Challenge — Collect every line below that contains the word "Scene".
## Start
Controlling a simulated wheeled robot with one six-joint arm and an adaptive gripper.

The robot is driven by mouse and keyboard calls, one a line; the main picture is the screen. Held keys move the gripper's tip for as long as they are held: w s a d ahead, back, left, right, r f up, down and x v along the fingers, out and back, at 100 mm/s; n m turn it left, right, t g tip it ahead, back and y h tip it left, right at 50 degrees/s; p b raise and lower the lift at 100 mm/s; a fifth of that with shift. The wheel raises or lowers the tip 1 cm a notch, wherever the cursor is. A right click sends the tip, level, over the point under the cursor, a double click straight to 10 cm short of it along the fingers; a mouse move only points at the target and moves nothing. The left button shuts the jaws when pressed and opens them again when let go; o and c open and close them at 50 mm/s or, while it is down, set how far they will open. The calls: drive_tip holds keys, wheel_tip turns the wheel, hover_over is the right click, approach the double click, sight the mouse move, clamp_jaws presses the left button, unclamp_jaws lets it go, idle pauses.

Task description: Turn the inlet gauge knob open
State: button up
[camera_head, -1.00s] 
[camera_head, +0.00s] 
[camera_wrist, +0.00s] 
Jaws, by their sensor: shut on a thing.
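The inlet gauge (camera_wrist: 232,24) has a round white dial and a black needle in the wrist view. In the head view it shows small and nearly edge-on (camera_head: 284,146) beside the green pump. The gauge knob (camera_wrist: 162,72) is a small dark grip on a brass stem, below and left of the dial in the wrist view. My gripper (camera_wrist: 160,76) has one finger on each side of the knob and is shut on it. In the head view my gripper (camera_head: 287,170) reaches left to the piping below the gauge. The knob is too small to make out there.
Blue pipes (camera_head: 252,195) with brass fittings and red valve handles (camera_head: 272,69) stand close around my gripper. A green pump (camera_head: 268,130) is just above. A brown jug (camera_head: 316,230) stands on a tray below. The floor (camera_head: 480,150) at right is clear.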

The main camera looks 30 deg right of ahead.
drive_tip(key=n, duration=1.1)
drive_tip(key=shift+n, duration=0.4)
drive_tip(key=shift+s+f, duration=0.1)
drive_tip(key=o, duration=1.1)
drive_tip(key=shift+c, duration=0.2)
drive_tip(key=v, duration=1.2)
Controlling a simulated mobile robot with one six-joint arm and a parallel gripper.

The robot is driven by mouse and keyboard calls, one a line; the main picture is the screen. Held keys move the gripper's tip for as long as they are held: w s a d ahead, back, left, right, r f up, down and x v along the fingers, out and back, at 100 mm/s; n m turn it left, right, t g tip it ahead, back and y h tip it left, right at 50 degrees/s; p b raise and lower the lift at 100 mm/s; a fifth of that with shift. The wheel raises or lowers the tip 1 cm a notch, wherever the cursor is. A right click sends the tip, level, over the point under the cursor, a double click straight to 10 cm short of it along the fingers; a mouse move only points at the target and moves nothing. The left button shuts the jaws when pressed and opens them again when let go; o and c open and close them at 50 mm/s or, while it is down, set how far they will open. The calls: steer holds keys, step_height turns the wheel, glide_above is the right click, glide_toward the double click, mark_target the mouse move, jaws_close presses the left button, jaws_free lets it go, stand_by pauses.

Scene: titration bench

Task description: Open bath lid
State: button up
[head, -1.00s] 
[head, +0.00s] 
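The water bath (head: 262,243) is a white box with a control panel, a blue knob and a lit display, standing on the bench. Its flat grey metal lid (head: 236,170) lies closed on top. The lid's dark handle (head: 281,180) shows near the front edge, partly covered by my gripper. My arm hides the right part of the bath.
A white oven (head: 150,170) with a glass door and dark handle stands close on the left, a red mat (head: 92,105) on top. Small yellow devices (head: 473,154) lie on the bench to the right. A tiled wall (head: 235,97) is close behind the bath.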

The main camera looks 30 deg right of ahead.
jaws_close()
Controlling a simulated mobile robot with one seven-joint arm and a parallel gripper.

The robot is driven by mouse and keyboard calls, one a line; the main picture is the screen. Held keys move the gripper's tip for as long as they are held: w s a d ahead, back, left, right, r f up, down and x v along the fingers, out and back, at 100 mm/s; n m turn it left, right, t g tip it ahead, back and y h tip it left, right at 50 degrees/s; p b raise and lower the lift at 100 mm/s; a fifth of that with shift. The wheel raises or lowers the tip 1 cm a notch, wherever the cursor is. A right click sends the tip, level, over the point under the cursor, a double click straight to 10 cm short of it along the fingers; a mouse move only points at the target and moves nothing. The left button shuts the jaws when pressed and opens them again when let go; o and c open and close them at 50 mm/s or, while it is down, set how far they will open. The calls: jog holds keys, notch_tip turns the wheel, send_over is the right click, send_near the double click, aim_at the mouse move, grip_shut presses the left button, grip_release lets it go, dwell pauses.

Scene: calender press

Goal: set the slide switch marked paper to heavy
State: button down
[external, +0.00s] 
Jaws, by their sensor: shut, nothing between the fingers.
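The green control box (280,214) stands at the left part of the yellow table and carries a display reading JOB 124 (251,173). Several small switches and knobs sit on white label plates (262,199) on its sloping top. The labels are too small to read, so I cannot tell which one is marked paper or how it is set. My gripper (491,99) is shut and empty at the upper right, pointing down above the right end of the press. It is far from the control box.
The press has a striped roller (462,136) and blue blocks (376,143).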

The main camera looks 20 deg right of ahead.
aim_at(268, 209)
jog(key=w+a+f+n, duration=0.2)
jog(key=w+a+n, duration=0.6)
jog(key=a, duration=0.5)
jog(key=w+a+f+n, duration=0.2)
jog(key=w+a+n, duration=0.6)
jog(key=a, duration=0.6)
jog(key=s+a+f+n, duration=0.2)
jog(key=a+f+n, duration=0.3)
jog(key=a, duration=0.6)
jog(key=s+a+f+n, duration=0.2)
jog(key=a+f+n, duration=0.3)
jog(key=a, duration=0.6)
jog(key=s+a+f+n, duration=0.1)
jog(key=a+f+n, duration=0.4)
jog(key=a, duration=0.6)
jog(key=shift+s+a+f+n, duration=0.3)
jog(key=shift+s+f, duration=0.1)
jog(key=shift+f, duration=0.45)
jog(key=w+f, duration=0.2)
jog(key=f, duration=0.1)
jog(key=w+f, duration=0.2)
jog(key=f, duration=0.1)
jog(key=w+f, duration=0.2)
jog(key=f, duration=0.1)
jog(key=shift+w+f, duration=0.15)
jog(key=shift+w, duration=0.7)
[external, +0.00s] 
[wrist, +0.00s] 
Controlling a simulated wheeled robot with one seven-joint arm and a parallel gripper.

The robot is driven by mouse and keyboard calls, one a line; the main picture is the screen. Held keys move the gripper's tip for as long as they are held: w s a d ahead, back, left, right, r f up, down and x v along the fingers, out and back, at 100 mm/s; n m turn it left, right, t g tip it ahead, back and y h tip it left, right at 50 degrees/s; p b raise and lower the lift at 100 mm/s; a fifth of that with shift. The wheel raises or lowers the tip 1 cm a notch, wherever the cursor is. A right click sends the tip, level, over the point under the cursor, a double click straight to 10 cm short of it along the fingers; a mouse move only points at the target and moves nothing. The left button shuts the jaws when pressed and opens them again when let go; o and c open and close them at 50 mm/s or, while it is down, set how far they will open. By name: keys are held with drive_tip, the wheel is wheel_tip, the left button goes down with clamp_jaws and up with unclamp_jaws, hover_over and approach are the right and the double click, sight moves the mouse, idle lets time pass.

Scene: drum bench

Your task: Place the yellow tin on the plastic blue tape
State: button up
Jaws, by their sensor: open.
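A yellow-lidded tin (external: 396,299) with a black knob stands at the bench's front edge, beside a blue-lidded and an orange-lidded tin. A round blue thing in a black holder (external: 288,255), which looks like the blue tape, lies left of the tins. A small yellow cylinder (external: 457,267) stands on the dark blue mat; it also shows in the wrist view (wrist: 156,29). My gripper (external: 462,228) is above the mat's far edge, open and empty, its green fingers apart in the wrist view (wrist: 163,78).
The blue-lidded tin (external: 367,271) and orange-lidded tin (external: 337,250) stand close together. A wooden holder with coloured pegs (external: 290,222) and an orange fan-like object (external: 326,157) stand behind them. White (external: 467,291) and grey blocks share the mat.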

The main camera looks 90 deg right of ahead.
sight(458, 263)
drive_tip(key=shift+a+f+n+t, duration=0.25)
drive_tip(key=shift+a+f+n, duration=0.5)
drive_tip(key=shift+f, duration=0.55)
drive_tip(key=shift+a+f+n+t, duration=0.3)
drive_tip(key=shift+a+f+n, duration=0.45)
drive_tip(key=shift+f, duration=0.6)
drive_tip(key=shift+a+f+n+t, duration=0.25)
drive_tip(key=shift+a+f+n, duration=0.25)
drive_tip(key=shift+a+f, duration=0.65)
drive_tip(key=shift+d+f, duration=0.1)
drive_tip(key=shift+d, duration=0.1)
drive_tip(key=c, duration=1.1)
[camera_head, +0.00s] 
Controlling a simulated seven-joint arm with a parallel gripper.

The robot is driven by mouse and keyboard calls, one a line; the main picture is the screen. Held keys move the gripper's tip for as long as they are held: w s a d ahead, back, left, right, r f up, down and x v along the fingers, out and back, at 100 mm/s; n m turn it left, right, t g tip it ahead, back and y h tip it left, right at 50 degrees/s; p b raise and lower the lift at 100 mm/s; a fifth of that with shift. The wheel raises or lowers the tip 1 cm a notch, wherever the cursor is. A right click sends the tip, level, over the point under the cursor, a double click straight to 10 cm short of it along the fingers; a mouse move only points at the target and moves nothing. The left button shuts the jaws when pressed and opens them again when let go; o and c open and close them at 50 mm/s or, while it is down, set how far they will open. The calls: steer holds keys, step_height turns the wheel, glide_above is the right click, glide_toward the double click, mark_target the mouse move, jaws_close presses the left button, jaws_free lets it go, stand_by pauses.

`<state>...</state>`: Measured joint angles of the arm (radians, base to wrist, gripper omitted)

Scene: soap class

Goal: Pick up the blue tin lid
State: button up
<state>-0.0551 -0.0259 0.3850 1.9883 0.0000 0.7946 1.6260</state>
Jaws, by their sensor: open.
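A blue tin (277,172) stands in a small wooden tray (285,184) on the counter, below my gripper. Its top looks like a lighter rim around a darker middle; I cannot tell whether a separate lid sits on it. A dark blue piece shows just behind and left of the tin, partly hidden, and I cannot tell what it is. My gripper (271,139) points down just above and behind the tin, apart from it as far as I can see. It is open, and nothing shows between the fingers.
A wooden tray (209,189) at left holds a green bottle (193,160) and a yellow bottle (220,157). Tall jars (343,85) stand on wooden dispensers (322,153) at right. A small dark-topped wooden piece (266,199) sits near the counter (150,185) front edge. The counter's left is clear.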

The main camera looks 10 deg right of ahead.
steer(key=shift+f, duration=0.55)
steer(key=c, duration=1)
## End
Complete output —
Scene: titration bench
Scene: calender press
Scene: drum bench
Scene: soap class

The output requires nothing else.